A ZIMBABWEAN magistrate sentenced a white farmer to a wholly suspended six-month prison term and gave him a deadline of 30 days to vacate his farm in favour of a black farmer.

Beatrice farmer Gideon Theron, who is also the Vice President of the Commercial Farmers’ Union (CFU), was convicted by Harare magistrate Kudakwashe Jarabini of contravening provisions of the Gazetted Land (Consequential Provisions) Act, for allegedly illegally occupying land in defiance of government’s eviction orders.

Gospel musician and Zanu PF parliamentary election candidate Elias Musakwa is eying the dairy farm.

The magistrate said Theron – who supplies 2 percent of Harare’s milk requirements -- should vacate the farm by April 27.

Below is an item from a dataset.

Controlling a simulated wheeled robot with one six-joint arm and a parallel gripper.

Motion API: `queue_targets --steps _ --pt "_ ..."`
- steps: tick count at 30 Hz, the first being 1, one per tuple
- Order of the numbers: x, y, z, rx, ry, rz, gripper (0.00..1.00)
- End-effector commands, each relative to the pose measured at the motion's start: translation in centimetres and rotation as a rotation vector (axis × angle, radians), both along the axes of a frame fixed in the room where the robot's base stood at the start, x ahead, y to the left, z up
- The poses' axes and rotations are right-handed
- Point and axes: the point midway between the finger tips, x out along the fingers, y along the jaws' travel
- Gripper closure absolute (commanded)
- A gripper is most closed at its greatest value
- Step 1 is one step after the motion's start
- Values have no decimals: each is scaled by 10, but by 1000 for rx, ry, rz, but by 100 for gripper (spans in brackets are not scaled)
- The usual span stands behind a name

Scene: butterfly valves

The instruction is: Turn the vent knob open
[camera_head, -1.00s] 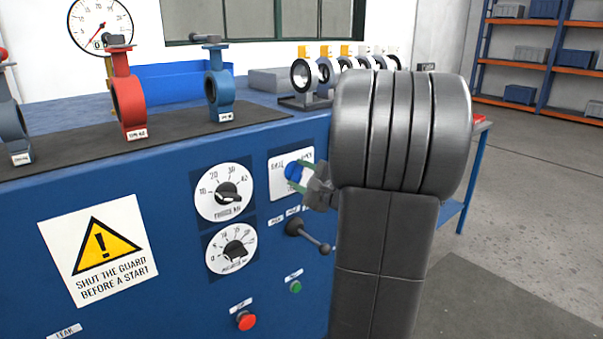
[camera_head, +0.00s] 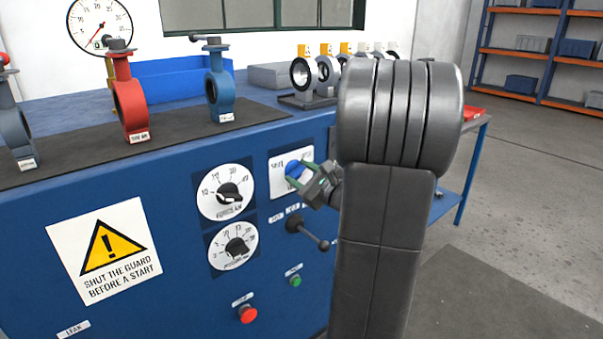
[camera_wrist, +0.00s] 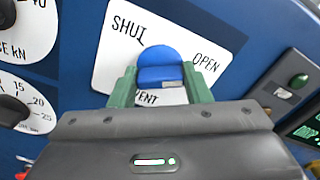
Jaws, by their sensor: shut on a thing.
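The blue vent knob (camera_head: 294,168) sits on a white plate (camera_head: 276,183) on the blue bench front. In the wrist view the knob (camera_wrist: 158,63) stands between the two green fingers of my gripper (camera_wrist: 160,86). My gripper is shut on it, one finger at each side. The plate (camera_wrist: 112,72) reads SHUT at upper left and OPEN at right, and looks tilted in this view. A label ending in "ENT" is partly hidden below the knob. In the head view my gripper (camera_head: 305,180) reaches the knob from the right, partly behind my arm.
Two white dials (camera_head: 226,192) are left of the plate. A black lever (camera_head: 307,232) sticks out just below my gripper. A red button (camera_head: 248,314) and a green button (camera_head: 295,281) are lower down. Valves, including a red one (camera_head: 130,105), stand on the bench top.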

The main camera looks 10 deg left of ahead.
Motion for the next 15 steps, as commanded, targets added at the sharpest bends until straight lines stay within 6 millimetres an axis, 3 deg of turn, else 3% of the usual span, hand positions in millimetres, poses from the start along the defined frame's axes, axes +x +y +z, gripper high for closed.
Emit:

“We are noting an appeal against both the conviction and sentence,” Theron’s lawyer Elasto Mugwadi of Harare law firm Byron and Venturas said in an interview.

Theron is the first white farmer to be convicted for defying an eviction notice under the country's controversial land laws.

He could have been given a two-year jail term. Only around 300 white farmers still occupy farms in Zimbabwe, out of more than 4,000 eight years ago.

A land reform programme launched in 2000 saw most of the country's white farming community forced off their farms by President Robert Mugabe's war veterans.

Zimbabwe's chronic food shortages have been linked to the land seizures. Mugabes government blames drought and Western sanctions.